Faryal Velmi s’est rendu récemment au Pakistan et a interviewé plusieurs militants du LPP, notamment Farooq Tariq. (…) Le Labour Party of Pakistan (LPP) a été créé en 1997. D’inspiration trotskyste, il regroupe environ deux mille membres et représente la principale organisation d’extrême gauche de ce pays. Le LPP essaie de reconstruire le mouvement ouvrier de ce pays et combattre la politique du président Musharaf qui a pris le pouvoir à la suite d’un coup d’État militaire en 1999. Le secteur public a été restructuré et privatisé, ce qui a provoqué une véritable explosion du chômage. De nouvelles lois comme la loi sur les relations industrielles (IRO) ont été introduites en 2003 et elles ont supprimé certains droits élémentaires des travailleurs.

Article mis en ligne le 1er mai 2017

Extraits d’un article paru en janvier 2004 Solidarity N° 44, organe de l’Alliance for Workers Liberty (Grande-Bretagne)

Selon Farooq Tariq, « il ne peut pas y avoir de grève légale au Pakistan ». Avant la loi exigeait que les syndicats donnent un préavis de 15 jours au patron avant de pouvoir entamer une action. Les nouvelles lois ont rendu tout préavis de grève illégal, et interdisent même d’intenter un recours devant les tribunaux.
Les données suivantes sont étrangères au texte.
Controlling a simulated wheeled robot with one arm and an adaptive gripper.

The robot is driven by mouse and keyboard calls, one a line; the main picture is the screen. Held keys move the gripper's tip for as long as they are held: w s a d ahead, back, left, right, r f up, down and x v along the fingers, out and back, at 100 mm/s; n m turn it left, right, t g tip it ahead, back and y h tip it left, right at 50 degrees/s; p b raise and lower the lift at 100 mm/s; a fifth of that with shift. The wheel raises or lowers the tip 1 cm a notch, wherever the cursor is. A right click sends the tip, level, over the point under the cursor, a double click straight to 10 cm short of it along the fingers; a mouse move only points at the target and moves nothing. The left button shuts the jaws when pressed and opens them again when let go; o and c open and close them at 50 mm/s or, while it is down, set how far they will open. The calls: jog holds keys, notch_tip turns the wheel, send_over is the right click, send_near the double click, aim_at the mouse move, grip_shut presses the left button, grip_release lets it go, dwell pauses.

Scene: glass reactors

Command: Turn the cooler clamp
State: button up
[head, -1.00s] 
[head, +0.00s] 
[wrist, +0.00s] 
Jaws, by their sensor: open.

(…) Les intégristes sont le principal obstacle pour construire ce que Farooq Tariq appelle « un mouvement syndical progressiste authentique ». Le fondamentalisme religieux et l’islam politique sont de plus en plus populaires depuis deux ans. Les six principaux groupes intégristes du pays se sont réunis pour former le Muttahida Majlis-i-Amal (MMA) et ils ont obtenu 15 % des voix lors des élections nationales de 2002.
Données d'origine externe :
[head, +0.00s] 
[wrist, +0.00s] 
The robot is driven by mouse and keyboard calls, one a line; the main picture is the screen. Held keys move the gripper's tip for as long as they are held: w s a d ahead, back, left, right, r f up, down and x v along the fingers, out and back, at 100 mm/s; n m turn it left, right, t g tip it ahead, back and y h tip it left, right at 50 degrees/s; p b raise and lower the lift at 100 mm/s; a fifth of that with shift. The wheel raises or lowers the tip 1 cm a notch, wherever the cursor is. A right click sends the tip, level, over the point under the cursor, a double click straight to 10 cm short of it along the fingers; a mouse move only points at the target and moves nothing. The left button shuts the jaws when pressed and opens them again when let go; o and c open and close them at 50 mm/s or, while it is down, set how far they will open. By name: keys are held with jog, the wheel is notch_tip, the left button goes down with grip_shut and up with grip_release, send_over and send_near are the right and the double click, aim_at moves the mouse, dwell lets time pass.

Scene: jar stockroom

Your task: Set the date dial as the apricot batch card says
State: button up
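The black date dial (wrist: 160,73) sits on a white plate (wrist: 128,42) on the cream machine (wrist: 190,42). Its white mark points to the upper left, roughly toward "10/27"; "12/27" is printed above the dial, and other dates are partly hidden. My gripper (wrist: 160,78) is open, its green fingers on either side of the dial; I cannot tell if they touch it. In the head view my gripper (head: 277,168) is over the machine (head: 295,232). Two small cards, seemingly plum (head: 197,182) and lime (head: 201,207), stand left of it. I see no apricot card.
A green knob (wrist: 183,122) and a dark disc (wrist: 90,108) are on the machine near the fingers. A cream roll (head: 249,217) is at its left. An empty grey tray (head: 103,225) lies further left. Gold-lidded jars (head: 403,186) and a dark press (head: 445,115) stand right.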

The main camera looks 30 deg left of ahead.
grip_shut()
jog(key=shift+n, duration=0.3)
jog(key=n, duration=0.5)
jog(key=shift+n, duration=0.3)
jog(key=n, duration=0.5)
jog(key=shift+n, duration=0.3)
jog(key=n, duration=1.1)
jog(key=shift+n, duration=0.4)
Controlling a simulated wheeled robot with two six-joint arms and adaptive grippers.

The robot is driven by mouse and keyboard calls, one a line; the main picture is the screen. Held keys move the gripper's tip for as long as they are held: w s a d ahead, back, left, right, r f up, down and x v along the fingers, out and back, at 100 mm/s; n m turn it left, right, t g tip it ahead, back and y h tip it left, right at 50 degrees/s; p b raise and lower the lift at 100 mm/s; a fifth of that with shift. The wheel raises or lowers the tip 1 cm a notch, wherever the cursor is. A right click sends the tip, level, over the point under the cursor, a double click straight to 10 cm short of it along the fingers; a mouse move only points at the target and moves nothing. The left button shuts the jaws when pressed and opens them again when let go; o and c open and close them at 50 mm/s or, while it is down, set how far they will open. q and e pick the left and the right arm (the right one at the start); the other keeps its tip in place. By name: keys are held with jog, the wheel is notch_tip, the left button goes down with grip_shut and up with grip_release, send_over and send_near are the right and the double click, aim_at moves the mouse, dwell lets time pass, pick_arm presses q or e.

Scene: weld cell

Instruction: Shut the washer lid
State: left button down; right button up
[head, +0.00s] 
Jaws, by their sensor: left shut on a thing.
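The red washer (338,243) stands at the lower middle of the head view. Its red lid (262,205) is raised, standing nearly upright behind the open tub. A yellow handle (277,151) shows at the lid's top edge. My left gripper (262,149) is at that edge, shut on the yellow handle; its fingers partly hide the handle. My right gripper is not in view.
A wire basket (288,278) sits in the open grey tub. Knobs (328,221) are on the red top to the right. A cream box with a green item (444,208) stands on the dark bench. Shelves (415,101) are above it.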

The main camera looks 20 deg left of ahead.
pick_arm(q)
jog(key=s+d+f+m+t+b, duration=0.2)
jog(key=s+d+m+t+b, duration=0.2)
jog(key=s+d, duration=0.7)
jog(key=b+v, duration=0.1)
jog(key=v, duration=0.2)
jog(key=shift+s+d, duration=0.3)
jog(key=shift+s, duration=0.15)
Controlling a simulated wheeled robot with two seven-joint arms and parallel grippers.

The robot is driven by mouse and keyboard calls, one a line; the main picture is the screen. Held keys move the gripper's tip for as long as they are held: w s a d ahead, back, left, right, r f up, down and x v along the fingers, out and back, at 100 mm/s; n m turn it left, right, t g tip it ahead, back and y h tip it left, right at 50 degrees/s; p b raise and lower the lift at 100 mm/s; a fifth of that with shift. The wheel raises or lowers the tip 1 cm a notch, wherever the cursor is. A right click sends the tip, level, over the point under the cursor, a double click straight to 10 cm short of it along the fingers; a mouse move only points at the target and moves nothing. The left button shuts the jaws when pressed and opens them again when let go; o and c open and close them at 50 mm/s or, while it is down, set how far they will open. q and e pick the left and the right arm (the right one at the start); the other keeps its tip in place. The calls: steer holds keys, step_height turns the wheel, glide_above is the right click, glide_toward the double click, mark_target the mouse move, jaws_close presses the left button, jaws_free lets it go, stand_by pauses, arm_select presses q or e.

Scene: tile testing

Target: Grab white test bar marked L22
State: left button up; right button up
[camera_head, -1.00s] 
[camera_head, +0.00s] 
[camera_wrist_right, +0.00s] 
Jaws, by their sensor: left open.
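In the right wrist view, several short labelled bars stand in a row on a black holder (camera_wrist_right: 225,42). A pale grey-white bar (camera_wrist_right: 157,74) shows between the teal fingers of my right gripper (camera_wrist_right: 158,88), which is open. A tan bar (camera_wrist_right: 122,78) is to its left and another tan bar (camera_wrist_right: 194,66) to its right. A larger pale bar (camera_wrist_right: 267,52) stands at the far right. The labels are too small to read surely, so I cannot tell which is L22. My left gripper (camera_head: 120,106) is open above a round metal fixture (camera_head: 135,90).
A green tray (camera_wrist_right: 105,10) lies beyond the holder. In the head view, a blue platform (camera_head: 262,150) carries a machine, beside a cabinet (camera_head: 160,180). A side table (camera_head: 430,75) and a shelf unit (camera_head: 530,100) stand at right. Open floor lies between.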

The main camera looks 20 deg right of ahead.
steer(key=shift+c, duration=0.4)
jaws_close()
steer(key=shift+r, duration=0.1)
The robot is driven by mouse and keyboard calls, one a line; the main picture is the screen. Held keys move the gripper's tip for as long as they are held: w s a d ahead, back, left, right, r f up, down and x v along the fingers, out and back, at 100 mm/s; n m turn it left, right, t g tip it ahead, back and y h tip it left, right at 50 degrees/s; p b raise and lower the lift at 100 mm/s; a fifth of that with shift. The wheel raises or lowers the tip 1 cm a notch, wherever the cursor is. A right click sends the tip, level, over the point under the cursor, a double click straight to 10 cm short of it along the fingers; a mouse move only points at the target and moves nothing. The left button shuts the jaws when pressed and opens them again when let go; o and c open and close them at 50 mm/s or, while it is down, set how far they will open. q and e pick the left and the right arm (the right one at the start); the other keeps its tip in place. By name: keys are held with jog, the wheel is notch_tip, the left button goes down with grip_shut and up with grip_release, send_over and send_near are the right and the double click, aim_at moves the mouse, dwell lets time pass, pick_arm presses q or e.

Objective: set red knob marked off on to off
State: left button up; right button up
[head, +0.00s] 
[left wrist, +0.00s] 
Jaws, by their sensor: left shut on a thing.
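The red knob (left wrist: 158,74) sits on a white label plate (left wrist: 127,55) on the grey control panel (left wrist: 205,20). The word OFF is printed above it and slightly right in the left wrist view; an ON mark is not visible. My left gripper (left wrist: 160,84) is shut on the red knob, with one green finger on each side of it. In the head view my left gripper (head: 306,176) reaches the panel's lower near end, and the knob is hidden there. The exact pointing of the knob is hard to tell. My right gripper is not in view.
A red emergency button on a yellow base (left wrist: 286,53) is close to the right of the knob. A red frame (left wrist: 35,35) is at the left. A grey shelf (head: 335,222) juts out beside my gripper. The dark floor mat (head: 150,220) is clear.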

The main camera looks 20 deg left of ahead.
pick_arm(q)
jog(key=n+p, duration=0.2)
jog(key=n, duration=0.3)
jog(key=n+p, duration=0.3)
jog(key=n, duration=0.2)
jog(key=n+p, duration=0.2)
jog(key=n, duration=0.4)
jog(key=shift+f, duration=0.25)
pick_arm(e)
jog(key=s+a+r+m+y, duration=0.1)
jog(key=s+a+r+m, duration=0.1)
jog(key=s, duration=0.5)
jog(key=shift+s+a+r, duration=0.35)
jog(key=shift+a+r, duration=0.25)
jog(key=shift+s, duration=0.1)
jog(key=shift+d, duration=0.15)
Ils ont réussi une telle performance en organisant d’énormes manifestations contre le tournant radical du régime. Musharaf s’est en effet retourné contre les talibans et a ensuite soutenu la guerre américaine en Irak. Le MMA contrôle désormais le gouvernement de la Province de la frontière du Nord-Ouest. Il cherche à appliquer sa version de la charia et a déjà édicté des lois contre la mixité dans les écoles, la présence de femmes sur les panneaux et affiches publicitaires, et il a introduit de nouveaux programmes scolaires et universitaires.

Le plus grand parti de cette coalition est le Jamaat-i-Islami, qui se vante d’avoir des millions de membres. Fondé en 1941, ce parti n’a jamais eu autant de pouvoir qu’aujourd’hui. Il est solidement implanté dans la jeunesse et chez les étudiants et le maire de Karachi appartient à ce parti.
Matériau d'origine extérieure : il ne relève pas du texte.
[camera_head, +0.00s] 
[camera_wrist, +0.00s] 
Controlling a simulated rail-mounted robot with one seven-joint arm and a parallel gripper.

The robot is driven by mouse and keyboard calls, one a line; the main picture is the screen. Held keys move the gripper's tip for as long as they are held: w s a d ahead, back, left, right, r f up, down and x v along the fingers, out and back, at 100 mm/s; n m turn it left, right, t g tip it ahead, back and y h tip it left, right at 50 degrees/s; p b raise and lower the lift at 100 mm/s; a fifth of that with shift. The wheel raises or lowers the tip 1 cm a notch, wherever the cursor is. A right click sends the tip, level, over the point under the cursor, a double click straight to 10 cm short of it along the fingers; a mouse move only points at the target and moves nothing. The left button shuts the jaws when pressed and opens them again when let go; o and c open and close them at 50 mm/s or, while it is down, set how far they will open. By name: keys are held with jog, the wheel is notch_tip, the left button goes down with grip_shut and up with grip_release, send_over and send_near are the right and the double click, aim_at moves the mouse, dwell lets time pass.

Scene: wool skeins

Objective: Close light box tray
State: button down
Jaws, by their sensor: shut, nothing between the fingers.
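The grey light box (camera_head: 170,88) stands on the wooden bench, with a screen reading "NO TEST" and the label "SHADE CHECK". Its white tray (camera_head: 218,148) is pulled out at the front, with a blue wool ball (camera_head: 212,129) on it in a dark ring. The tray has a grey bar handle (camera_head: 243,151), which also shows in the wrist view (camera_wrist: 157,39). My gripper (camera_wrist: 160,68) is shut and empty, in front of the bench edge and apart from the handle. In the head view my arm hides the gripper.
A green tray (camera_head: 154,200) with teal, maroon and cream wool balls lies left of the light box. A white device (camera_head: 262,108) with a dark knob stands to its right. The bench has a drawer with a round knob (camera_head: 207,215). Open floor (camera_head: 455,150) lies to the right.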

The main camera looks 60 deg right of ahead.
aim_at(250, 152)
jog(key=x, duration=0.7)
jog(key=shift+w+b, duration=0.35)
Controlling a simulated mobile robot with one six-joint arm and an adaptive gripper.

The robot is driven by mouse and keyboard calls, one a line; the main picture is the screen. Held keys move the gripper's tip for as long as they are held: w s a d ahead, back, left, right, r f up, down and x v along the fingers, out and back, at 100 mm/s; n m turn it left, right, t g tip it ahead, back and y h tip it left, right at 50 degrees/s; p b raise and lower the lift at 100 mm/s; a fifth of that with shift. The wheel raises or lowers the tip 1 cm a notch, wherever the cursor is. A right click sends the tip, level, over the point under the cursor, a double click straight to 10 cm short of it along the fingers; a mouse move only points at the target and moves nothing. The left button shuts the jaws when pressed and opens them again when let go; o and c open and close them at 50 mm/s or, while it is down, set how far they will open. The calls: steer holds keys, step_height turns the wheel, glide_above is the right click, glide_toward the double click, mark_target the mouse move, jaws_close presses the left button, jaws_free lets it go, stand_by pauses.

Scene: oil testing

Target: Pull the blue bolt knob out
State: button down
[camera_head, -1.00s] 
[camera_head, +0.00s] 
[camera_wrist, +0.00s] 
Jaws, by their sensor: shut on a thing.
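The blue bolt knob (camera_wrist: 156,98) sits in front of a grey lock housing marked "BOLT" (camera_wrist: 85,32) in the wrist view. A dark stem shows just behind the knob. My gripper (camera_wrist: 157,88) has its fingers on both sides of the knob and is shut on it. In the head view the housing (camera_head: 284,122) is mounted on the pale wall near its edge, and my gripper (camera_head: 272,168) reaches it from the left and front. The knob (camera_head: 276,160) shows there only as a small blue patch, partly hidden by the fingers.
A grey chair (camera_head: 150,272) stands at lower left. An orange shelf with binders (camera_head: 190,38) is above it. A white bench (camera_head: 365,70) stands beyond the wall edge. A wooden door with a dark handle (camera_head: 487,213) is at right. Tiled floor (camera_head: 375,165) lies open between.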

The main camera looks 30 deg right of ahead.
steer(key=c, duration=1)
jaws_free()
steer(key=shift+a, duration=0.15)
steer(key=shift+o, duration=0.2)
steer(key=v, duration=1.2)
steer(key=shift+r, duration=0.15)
La base du pouvoir du MMA au Pakistan repose sur les 75 000 madrasas (écoles religieuses). Leur intervention dans le mouvement ouvrier est récente. « Dans les années 70, m’explique Farooq Tariq, ils disaient que les syndicats étaient incompatibles avec l’Islam. Aujourd’hui, ils veulent en faire partie. Ils sont intervenus avec succès et constituent désormais une véritable menace contre le mouvement ouvrier. » Ils ont formé leur propre confédération syndicale, la National Labour Federation, dont l’influence ne fait que croître. Les groupes affilés au MMA ont gagné de l’influence dans tous les grands syndicats et prendront probablement la direction de certains d’entre eux. Dans le syndicat des employés des centrales électriques et des barrages, l’un des syndicats les plus importants au Pakistan, une liste du MMA a obtenu 46 000 voix, soit seulement 4 000 voix de moins que les gagnants aux dernières élections syndicales.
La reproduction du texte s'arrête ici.